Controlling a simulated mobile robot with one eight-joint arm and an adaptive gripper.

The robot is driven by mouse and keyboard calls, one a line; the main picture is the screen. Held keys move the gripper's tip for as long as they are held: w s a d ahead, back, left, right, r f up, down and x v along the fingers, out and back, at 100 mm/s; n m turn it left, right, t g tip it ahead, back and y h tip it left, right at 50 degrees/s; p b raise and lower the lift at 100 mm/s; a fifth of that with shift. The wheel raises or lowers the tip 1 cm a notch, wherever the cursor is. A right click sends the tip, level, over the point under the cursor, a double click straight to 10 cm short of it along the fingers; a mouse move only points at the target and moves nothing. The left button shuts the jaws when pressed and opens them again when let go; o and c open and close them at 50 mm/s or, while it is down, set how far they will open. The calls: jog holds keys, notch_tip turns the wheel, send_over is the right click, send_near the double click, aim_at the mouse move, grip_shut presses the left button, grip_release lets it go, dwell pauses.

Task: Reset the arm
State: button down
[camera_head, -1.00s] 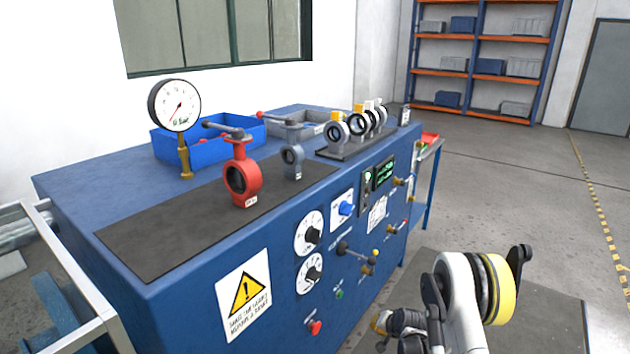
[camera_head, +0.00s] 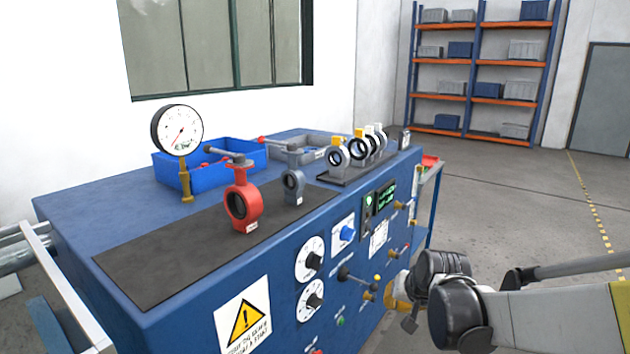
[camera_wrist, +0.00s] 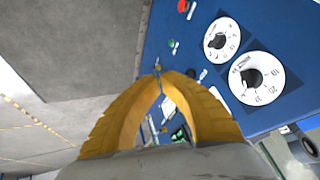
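My arm (camera_head: 520,315) reaches in from the right edge of the head view, in front of the blue bench's control panel. My gripper shows in the wrist view (camera_wrist: 160,74) with two yellow fingers curving in until their tips appear to meet. I see nothing clearly held between them. In the head view the yellow fingers are small and partly hidden by the dark wrist. The blue bench (camera_head: 180,310) carries a red butterfly valve (camera_head: 241,200) and a smaller grey valve (camera_head: 293,181), both upright on a dark mat.
A pressure gauge (camera_head: 178,130), a blue bin (camera_head: 225,165), a grey bin (camera_head: 290,146) and a rack of ring-shaped valves (camera_head: 342,160) stand on the bench. Dials and levers stick out from its front panel. Open floor (camera_head: 500,200) lies right of it.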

^^^^^^^^

## Set task
Take the material above and output only the lines from the one that contains "The robot is" through the one that contains "[camera_head, +0.00s]", ends included and images left out.

## Solution to the exercise
The robot is driven by mouse and keyboard calls, one a line; the main picture is the screen. Held keys move the gripper's tip for as long as they are held: w s a d ahead, back, left, right, r f up, down and x v along the fingers, out and back, at 100 mm/s; n m turn it left, right, t g tip it ahead, back and y h tip it left, right at 50 degrees/s; p b raise and lower the lift at 100 mm/s; a fifth of that with shift. The wheel raises or lowers the tip 1 cm a notch, wherever the cursor is. A right click sends the tip, level, over the point under the cursor, a double click straight to 10 cm short of it along the fingers; a mouse move only points at the target and moves nothing. The left button shuts the jaws when pressed and opens them again when let go; o and c open and close them at 50 mm/s or, while it is down, set how far they will open. The calls: jog holds keys, notch_tip turns the wheel, send_over is the right click, send_near the double click, aim_at the mouse move, grip_shut presses the left button, grip_release lets it go, dwell pauses.

Task: Reset the arm
State: button down
[camera_head, -1.00s] 
[camera_head, +0.00s] 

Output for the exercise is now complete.